◆ **Instructions for the task**: Copy only this: the line containing "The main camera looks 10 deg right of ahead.", the line containing "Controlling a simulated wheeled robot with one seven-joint", and every line between them, exactly as written.

* Begin Exercise input *

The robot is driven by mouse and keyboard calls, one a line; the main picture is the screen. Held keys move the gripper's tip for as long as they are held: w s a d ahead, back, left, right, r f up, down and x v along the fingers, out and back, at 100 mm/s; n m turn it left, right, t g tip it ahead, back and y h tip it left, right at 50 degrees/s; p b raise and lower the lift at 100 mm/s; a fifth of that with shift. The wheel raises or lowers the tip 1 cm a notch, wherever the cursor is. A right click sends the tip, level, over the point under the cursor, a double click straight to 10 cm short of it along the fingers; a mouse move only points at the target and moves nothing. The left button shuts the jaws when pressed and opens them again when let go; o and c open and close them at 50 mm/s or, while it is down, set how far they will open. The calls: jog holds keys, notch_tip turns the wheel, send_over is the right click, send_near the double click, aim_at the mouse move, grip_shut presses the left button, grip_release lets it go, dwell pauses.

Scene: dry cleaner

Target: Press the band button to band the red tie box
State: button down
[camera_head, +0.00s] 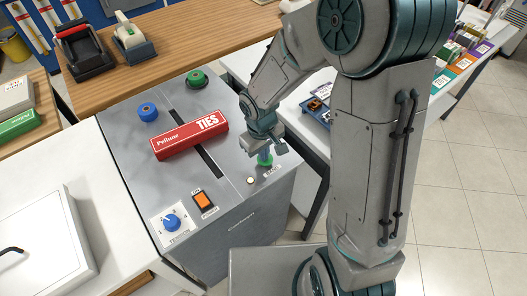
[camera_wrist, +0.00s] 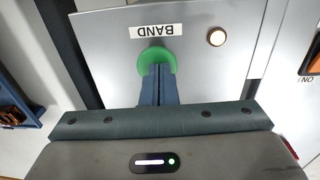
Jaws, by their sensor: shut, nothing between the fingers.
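The red tie box (camera_head: 188,136), marked "TIES", lies on the grey top of the banding machine (camera_head: 130,185), across its dark slot. The green band button (camera_wrist: 150,56) is in the wrist view, beside an upside-down "BAND" label (camera_wrist: 156,31). My gripper (camera_head: 265,158) is at the machine's right corner, pointing down. In the wrist view its closed fingers (camera_wrist: 158,70) overlap the button and hide part of it. I cannot tell whether the tips touch or push it. No band is visible around the box.
A blue knob (camera_head: 148,112) and a green knob (camera_head: 197,79) stand behind the box. An orange switch (camera_head: 203,200), a blue dial (camera_head: 172,222) and a small round light (camera_wrist: 217,37) are on the machine. A wooden counter (camera_head: 165,35) with tape dispensers is behind.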

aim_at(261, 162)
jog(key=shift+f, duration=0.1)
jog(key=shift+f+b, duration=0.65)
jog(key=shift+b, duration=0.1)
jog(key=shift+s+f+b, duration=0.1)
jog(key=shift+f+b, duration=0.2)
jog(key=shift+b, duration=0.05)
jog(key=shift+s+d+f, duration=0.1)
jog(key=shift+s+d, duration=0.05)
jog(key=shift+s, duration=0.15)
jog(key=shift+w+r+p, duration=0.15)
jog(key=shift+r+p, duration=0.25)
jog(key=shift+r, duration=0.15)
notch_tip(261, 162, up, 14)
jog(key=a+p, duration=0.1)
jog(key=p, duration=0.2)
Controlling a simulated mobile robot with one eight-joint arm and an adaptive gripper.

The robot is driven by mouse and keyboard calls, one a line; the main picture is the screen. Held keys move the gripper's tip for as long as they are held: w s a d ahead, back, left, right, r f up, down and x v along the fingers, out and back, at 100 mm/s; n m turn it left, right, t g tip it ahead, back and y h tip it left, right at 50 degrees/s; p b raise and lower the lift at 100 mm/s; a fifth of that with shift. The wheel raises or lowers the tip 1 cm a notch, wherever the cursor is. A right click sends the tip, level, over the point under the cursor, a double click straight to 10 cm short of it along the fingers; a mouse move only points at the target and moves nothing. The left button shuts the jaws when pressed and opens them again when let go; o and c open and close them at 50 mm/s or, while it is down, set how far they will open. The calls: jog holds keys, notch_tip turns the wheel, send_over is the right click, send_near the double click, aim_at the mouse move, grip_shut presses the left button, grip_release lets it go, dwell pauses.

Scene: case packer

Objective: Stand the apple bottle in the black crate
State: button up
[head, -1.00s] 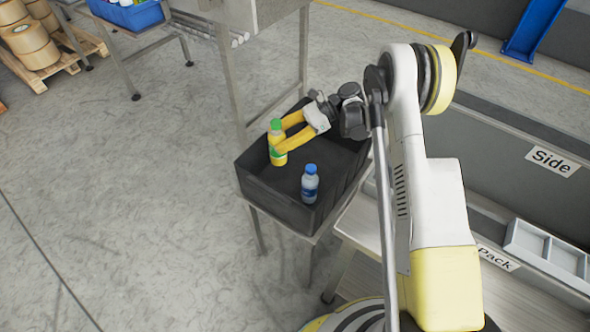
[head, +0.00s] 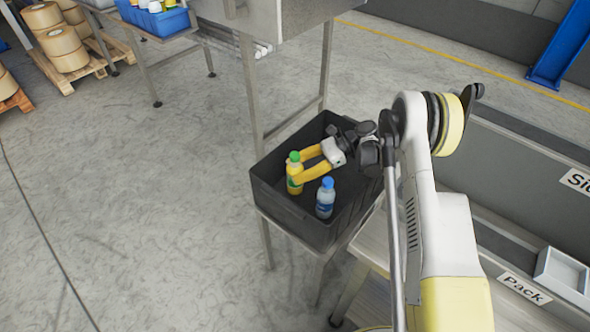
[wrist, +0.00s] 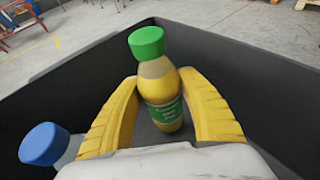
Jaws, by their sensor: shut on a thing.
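The apple bottle (head: 294,174) is yellow with a green cap and a green label. It is upright inside the black crate (head: 280,207), near its left wall in the head view. My gripper (head: 308,163) has yellow fingers and is shut on the bottle from the right. The wrist view shows the bottle (wrist: 160,90) between both fingers, leaning slightly in the picture. The crate walls rise around it. I cannot tell whether its base touches the crate floor.
A bottle with a blue cap (head: 325,198) stands in the crate close to my gripper. The crate rests on a metal stand. A bench with a "Pack" sign (head: 525,289) is at right, and a blue bin (head: 160,20) is at the top left.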

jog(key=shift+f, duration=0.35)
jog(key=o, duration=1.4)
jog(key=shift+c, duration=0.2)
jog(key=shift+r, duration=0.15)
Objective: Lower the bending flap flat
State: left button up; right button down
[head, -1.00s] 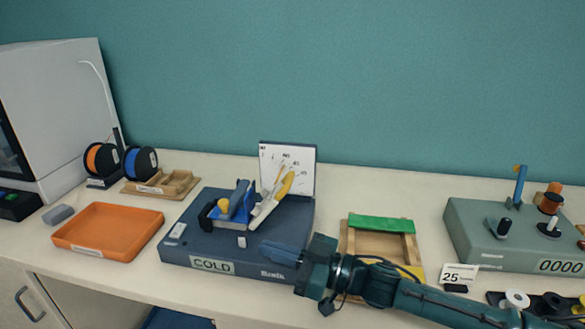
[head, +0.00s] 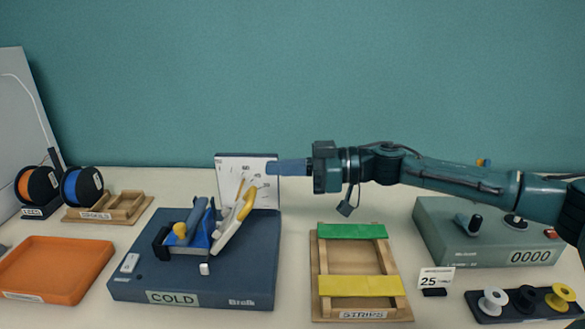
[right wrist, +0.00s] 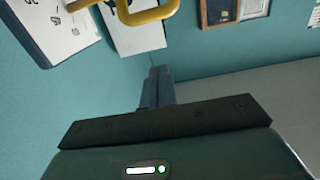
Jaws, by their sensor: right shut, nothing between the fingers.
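The bending machine (head: 190,262) is a dark blue box with a COLD label on its front. Its flap (head: 229,229) is a pale plate that stands steeply tilted on top, with a yellow handle (head: 246,203) along it. A white angle board (head: 231,172) stands behind it. My right gripper (head: 270,167) is shut and empty, at the board's right edge in the head view, above and right of the handle. In the right wrist view, the shut fingers (right wrist: 157,80) point toward the board (right wrist: 135,32), and the yellow handle (right wrist: 150,12) crosses the top. My left gripper is out of view.
A blue clamp (head: 193,226) sits beside the flap. An orange tray (head: 58,268) lies left, a wooden STRIPS frame (head: 360,260) with green and yellow strips right. A grey-green counter box (head: 450,235) stands further right. Spools (head: 80,188) stand back left.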

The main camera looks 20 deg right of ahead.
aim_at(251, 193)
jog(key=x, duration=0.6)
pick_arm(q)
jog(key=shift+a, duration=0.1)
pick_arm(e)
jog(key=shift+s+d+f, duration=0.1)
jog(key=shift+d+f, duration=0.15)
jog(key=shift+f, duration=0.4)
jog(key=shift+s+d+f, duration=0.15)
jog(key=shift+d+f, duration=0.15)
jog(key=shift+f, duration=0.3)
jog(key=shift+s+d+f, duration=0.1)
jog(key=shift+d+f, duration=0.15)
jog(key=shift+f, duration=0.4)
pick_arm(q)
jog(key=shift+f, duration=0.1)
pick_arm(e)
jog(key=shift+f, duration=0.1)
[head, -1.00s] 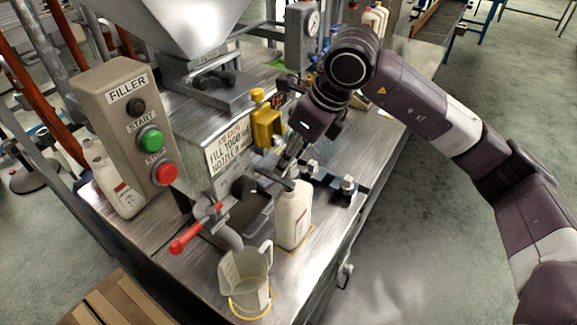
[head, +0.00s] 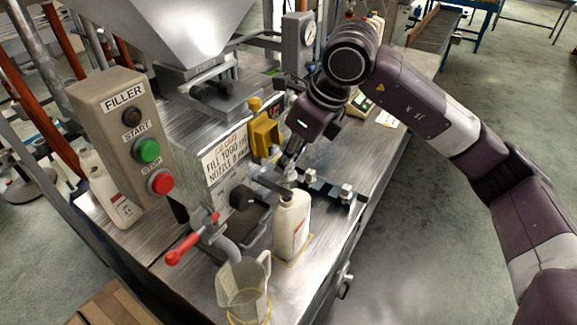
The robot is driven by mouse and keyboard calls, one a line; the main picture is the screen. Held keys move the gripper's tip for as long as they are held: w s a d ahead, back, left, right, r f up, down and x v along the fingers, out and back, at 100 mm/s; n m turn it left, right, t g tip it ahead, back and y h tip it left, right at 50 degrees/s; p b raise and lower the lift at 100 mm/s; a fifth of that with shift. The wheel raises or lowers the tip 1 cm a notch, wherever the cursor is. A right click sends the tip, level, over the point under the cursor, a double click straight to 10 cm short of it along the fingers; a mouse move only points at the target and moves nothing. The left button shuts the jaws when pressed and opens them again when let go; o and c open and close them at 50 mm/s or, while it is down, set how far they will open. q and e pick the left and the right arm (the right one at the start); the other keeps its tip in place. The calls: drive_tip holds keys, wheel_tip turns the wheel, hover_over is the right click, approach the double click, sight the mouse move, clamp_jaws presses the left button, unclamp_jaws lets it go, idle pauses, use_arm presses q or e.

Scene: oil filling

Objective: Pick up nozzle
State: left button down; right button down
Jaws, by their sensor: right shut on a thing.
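My right gripper (head: 288,164) reaches down from the right arm, just behind the white bottle. It is shut on a small metal nozzle, which is mostly hidden by the fingers and the bottle's top. The grip sits at the left end of a dark rack (head: 327,189) on the steel bench. Two other silver-topped nozzles stand in this rack, one near its middle (head: 310,177) and one at its right end (head: 346,192). I cannot tell whether the held nozzle is clear of the rack. My left gripper is not in view.
A white bottle (head: 291,228) stands close in front of the grip. A clear jug (head: 242,287) stands under the filler's spout with its red-handled valve (head: 188,245). The filler's button box (head: 124,130) is at left. The bench's right part is mostly free.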

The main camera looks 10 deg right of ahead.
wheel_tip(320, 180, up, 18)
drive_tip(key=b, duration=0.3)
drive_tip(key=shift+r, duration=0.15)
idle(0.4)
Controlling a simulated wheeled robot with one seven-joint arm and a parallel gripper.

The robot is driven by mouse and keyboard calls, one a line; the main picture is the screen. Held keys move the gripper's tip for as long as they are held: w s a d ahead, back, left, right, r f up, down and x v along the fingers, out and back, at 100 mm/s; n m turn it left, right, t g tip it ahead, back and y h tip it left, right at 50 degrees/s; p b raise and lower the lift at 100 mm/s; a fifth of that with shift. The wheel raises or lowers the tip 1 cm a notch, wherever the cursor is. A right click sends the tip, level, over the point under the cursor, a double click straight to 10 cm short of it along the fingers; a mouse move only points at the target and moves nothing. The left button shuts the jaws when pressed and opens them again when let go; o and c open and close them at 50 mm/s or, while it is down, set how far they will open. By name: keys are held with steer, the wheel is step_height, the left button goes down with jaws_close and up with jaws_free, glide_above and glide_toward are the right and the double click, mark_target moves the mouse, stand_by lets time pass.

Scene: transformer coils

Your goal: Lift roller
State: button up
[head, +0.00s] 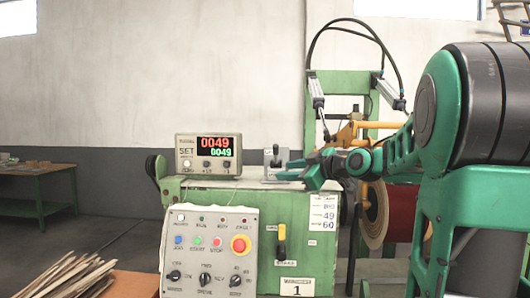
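I cannot pick out the roller for certain. A yellow-orange arm-like part (350,132) sits on the green machine frame (314,98), above a tan and red coil (376,216). A small grey metal bracket with a dark lever (275,157) stands on top of the green cabinet (208,192). My gripper (290,176), on the green arm reaching in from the right, is just in front of or beside this bracket. Whether it touches the bracket is unclear. Its fingers are too small to read as open or shut. My arm hides part of the coil.
A counter display (208,152) stands on the cabinet. A control panel (208,250) with buttons and knobs is in front. Wooden strips (62,276) lie at lower left. A table (40,169) stands far left, with open floor between.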

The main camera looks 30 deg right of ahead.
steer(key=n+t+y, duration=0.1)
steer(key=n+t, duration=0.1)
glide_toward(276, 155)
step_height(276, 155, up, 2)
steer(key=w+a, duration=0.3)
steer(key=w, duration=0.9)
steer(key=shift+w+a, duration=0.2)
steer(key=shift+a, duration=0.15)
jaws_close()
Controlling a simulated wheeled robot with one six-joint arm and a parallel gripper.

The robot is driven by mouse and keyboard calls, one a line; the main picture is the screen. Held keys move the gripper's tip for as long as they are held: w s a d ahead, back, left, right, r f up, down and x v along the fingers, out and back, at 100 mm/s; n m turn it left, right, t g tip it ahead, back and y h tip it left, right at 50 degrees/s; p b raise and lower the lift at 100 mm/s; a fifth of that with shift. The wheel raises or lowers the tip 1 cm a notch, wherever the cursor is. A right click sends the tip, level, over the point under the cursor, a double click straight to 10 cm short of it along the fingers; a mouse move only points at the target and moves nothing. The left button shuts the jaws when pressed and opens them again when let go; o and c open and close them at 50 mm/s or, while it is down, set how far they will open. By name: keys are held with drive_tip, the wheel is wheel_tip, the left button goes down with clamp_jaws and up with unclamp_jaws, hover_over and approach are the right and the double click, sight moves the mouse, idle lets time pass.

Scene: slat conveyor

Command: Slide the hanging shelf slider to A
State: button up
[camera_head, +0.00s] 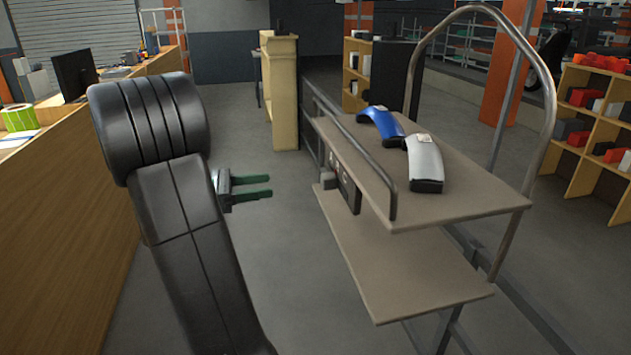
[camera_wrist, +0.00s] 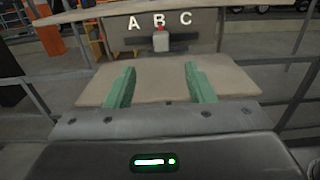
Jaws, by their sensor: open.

* End Exercise input *

◆ **Solution for this exercise**:
The main camera looks 10 deg right of ahead.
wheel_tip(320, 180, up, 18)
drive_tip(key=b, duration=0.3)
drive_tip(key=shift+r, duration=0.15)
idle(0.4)
Controlling a simulated wheeled robot with one seven-joint arm and a parallel gripper.

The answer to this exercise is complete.